The U.S. is currently experiencing one of the best economies the world has ever encountered. Everyone from your school janitor to your nosy Aunt Hilda is talking about stocks, day-trading, start-ups and venture capital firms. While those freak stories about Microsoft's secretaries becoming millionaires are inspiring, the real way to make a bundle in the business world is to go to business school (a.k.a. "B-school"); MBA no longer stands for Master of Boring Activities. Getting into a top-notch business school is a key part of "making it" in the business world. Sure, you can teach yourself about economics, management, and marketing, but if you come out of a top business program, you're salary will instantly shoot up significantly. So read on, and B the best you can B.


What happens at B-school?

Partying, sleeping late, and getting some time off from real work are all potential reasons to go to B-school. However, you can do those things anywhere. Rather, most students want to develop their understanding of the business world as well as get an interesting, demanding, well-paying job from their experience. Here are some things to consider when planning your business future:

  • B-school usually lasts two years (full-time programs, at least). Are you willing to spend that kind of time on school?

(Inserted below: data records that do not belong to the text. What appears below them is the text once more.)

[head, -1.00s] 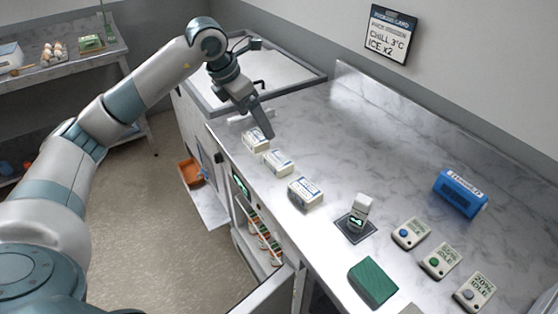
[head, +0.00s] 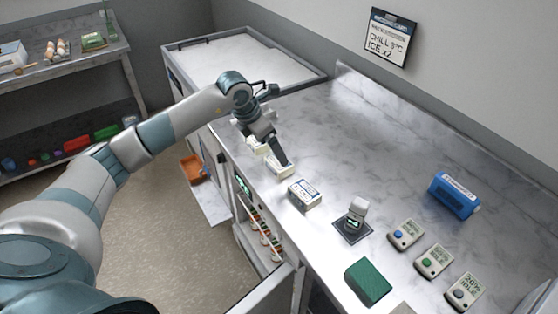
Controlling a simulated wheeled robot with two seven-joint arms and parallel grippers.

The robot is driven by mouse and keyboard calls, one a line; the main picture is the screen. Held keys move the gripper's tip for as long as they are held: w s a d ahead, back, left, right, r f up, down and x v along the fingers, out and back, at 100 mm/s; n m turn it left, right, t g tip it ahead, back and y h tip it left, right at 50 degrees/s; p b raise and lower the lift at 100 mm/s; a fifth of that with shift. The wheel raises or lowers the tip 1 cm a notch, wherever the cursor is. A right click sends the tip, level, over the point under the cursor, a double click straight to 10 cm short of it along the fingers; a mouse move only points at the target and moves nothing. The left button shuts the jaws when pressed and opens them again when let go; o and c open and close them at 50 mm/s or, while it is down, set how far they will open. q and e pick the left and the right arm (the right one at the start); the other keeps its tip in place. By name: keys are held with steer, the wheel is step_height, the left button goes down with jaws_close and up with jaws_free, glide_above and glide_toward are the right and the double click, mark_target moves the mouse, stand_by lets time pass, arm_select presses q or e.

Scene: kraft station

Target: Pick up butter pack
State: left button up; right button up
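Three small white packs with printed labels stand in a row along the counter's front edge. They are a far pack (head: 254,144), a middle pack (head: 279,169) and a near pack (head: 304,195). The labels are too small to read, so I cannot tell which one is the butter pack. My left gripper (head: 280,158) points down over the far and middle packs and partly hides them. I see one dark finger clearly, at the middle pack. Whether it touches, and how wide the gripper is, I cannot tell. My right gripper is out of view.
A small device (head: 353,222) on a dark pad, a green block (head: 368,281), several button boxes (head: 405,234) and a blue pack (head: 454,195) occupy the near counter. A pale-topped chest (head: 240,62) stands behind. A cabinet door (head: 268,292) is open below. The middle counter is clear.

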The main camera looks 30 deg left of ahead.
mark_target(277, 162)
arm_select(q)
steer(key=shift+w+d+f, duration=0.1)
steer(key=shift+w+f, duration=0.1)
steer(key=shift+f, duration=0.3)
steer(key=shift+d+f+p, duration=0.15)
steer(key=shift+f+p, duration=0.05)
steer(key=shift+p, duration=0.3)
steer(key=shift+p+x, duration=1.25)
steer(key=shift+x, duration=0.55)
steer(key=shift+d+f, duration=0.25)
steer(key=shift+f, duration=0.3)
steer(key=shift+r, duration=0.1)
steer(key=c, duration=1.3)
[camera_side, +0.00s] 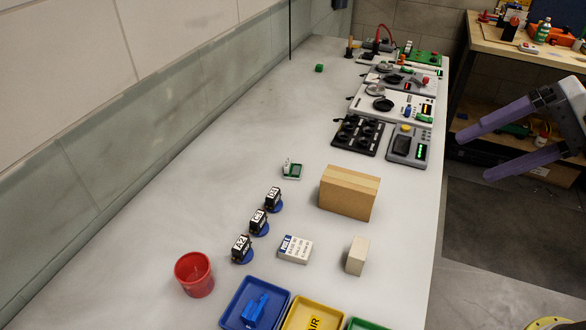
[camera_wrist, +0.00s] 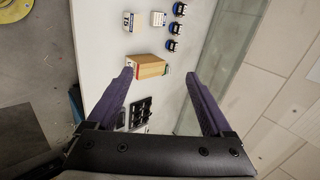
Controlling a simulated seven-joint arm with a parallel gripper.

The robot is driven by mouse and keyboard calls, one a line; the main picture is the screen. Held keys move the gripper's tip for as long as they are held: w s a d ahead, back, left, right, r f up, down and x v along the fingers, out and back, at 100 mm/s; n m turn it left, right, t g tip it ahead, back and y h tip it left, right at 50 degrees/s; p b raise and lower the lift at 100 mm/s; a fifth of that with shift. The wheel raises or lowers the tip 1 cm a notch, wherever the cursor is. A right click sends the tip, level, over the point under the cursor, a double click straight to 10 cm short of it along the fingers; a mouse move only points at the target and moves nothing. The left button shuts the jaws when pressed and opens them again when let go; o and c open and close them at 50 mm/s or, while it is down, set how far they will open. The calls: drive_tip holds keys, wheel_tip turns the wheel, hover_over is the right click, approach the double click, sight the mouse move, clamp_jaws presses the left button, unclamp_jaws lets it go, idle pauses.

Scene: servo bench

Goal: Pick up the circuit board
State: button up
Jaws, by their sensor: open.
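A small green board with a white part standing on it (camera_side: 292,169) lies on the grey bench, left of a brown block; it looks like the circuit board. In the wrist view I cannot make it out clearly. My gripper (camera_side: 471,156) has two purple fingers spread wide with nothing between them. In the side view it hangs to the right of the bench edge, well apart from the board. In the wrist view the fingers (camera_wrist: 159,73) frame the bench from above.
The brown block (camera_side: 348,192) stands between board and gripper. Black labelled servos (camera_side: 258,221), a white box (camera_side: 295,249), a beige block (camera_side: 357,255), a red cup (camera_side: 194,273) and a blue tray (camera_side: 232,318) are nearer.

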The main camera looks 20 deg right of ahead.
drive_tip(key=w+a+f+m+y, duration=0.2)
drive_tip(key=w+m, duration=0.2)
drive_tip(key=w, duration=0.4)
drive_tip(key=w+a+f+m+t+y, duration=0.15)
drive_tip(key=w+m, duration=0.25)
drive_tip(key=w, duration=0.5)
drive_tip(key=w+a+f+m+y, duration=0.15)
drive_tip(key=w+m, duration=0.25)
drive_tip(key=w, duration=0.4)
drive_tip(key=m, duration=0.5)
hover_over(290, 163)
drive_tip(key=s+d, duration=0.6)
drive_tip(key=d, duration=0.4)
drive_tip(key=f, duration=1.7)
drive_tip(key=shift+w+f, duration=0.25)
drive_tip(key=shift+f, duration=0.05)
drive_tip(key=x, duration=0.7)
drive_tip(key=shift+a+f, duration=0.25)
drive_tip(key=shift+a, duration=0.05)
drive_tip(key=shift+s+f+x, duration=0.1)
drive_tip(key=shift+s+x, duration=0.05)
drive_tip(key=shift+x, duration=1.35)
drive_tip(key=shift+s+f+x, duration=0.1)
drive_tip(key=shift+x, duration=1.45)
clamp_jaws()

  • B-school will be expensive unless you get a company to pay for it (if you're already with a company, they'll often incur your tuition costs if they like you). The average cost is $18,000 - $25,000 tuition per year.

  • B-school is as much about making connections and learning how to work with people as learning the fundamentals of business. So if you're an antisocial loner, you won't enjoy it. Almost every single assignment will involve group work. In fact, you'll be assigned to a group right at the beginning and most likely stick to that group for your entire stay.

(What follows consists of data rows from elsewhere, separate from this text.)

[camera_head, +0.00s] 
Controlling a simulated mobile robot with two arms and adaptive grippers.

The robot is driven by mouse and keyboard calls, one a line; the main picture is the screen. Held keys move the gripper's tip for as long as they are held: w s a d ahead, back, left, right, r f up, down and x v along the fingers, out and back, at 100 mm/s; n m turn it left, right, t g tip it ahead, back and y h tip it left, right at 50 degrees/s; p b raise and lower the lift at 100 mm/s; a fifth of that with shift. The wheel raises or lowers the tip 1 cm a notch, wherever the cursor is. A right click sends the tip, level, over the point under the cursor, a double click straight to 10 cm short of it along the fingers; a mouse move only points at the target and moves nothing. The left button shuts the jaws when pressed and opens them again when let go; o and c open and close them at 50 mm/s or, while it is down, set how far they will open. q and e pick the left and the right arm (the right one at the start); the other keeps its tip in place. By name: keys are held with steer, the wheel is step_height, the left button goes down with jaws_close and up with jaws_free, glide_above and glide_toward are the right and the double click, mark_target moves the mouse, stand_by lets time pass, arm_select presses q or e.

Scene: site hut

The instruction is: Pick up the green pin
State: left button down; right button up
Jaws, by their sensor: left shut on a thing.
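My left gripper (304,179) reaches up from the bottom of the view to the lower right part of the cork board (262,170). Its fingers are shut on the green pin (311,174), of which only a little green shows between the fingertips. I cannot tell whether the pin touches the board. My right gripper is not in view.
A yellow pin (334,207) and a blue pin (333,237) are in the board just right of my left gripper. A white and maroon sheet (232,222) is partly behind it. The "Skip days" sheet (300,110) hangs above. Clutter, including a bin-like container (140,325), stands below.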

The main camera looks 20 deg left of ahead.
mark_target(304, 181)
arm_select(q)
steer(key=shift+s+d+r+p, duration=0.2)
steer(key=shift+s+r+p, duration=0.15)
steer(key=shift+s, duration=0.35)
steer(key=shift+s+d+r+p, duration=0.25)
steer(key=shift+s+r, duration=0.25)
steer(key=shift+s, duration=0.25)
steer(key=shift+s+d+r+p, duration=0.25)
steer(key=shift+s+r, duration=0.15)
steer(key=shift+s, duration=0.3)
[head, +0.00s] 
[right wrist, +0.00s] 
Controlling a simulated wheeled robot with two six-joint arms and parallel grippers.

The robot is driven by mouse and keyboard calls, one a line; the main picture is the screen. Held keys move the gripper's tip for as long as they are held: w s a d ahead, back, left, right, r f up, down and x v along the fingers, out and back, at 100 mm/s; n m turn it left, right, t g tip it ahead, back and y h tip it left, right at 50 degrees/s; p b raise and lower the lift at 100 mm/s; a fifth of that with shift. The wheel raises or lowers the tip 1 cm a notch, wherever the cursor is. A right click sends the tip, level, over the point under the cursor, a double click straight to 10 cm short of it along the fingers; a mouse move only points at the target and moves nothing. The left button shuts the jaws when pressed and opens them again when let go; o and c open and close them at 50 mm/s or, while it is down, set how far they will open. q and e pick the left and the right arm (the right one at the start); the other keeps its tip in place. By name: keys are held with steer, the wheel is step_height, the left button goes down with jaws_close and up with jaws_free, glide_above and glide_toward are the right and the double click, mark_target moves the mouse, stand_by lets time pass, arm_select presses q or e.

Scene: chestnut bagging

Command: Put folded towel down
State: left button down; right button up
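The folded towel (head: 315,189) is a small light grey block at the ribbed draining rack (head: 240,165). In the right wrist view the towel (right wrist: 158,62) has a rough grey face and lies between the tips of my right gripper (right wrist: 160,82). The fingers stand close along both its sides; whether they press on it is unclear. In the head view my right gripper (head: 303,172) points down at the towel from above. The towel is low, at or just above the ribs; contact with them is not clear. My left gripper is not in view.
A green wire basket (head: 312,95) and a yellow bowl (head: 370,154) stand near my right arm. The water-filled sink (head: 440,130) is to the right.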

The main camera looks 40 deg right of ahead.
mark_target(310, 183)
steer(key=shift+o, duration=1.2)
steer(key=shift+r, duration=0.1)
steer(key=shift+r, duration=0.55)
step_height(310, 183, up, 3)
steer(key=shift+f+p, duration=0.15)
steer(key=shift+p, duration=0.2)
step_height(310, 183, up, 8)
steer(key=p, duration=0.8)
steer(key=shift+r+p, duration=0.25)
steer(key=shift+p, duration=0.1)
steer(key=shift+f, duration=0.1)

So you have to do some soul-searching. Why do you want to go to B-school? Do you need it? Will it get you where you want to go? We can't answer these questions, because we don't know you.

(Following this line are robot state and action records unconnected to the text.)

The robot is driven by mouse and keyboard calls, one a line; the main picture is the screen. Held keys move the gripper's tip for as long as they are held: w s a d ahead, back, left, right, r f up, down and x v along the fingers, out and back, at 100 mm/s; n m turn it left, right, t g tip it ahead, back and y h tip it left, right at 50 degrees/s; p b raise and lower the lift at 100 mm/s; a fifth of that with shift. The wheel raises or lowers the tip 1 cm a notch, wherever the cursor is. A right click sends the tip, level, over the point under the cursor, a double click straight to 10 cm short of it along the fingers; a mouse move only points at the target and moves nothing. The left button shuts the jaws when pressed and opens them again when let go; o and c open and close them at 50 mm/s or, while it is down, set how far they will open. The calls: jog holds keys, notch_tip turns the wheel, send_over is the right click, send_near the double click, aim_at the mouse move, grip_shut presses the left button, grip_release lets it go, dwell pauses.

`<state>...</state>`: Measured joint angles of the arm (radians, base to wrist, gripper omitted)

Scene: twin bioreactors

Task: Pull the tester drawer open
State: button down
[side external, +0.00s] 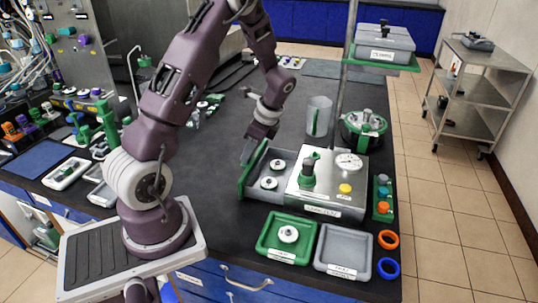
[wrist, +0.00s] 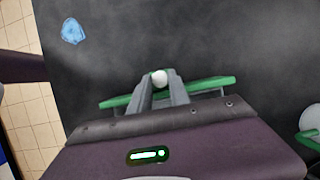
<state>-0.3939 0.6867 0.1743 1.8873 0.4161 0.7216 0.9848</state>
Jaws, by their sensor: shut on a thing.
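The tester (side external: 325,182) is a grey box with a dial gauge, a green fitting and a yellow button, standing near the table's right side. Its drawer (side external: 284,158) stands out from its left side, with two round whitish pieces inside and a green front (side external: 246,180). My gripper (side external: 246,153) is at the green front.
A green tray (side external: 266,246) holding a round piece and a grey tray (side external: 336,262) lie before the tester. An orange ring (side external: 388,239) and a blue ring (side external: 388,268) lie at the right edge. A clear jug (side external: 318,116) stands behind.

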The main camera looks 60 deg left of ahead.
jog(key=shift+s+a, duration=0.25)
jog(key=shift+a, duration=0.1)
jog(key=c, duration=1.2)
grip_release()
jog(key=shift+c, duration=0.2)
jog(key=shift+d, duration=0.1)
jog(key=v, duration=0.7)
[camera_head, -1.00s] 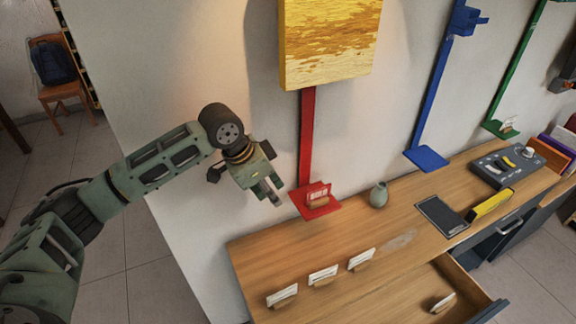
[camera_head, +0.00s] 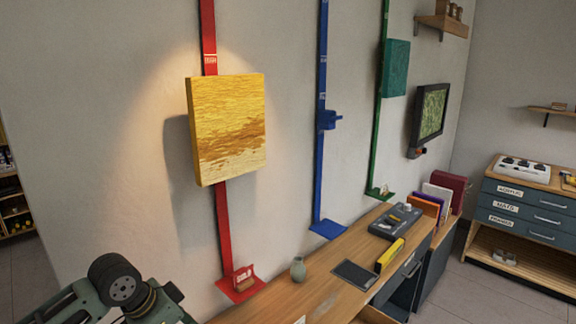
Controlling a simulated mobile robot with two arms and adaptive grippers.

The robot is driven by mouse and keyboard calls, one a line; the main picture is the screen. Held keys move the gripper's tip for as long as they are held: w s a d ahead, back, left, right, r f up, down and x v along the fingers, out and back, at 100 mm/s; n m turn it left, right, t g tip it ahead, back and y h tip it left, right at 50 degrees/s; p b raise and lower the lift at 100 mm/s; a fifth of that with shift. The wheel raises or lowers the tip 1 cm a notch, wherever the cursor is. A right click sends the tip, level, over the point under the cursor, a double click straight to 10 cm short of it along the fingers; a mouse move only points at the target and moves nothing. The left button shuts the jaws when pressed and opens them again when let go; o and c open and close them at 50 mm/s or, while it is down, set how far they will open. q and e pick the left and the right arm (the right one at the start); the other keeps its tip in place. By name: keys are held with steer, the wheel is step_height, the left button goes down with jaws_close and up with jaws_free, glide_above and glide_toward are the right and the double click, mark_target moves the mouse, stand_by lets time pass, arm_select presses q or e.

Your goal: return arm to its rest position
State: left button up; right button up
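My left arm comes in at the bottom left of the head view. Its wrist shows, but the fingers of my left gripper are cut off or hidden at the bottom edge. My right arm and gripper are out of view. The yellow painting (camera_head: 228,128) hangs on the red wall strip (camera_head: 223,225), with a spotlight glow behind it.
The wooden counter (camera_head: 325,290) runs along the wall. It carries a green vase (camera_head: 298,269), a dark tablet (camera_head: 355,274), a yellow bar (camera_head: 390,254) and a control box (camera_head: 395,221). Blue (camera_head: 321,170) and green (camera_head: 376,140) strips rise behind. A drawer cabinet (camera_head: 528,215) stands at right.

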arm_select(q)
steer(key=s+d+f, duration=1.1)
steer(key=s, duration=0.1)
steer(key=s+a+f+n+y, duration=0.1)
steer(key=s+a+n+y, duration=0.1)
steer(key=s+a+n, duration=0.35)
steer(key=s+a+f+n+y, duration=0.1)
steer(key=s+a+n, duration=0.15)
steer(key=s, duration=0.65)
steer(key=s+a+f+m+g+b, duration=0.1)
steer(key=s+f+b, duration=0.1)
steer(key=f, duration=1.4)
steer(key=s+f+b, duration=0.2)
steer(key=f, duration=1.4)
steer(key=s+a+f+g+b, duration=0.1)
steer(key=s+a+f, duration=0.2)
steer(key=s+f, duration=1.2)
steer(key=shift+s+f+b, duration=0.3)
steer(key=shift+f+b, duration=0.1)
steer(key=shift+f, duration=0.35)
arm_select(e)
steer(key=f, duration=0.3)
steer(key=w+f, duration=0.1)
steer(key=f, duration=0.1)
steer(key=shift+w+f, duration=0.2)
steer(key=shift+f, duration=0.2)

Do you have business experience?

Having previous business experience serves two functions: 1) it assures the schools that you already have a certain amount of baseline knowledge, so classes won't have to be at kindergarten levels, and 2) it assures the schools that you already know what you're getting yourself into and that you want it.

All top business schools require (or in their language, "strongly encourage") that you have at least two to four years of experience prior to being accepted. This means that if you're a senior in college and you'd like to get an MBA, you should be focusing on getting an entry-level business job and on taking the GMAT exam. B-schools want applicants who already have some understanding of the real world and are interested in learning to manage that world. You don't necessarily have to work for Goldman Sachs or Andersen Consulting to get into a good school (although it certainly couldn't hurt). You simply need to demonstrate that you have good organizational skills and leadership abilities.

Even those applicants with sterling academic credentials need three years in the corporate environment before graduate business schools will seriously consider them. The quality of that experience, the degree of responsibility, and job performance including the impact (if any) on the bottom line are absolutely critical. After you have gained this work experience, then you can begin the rest of the application process.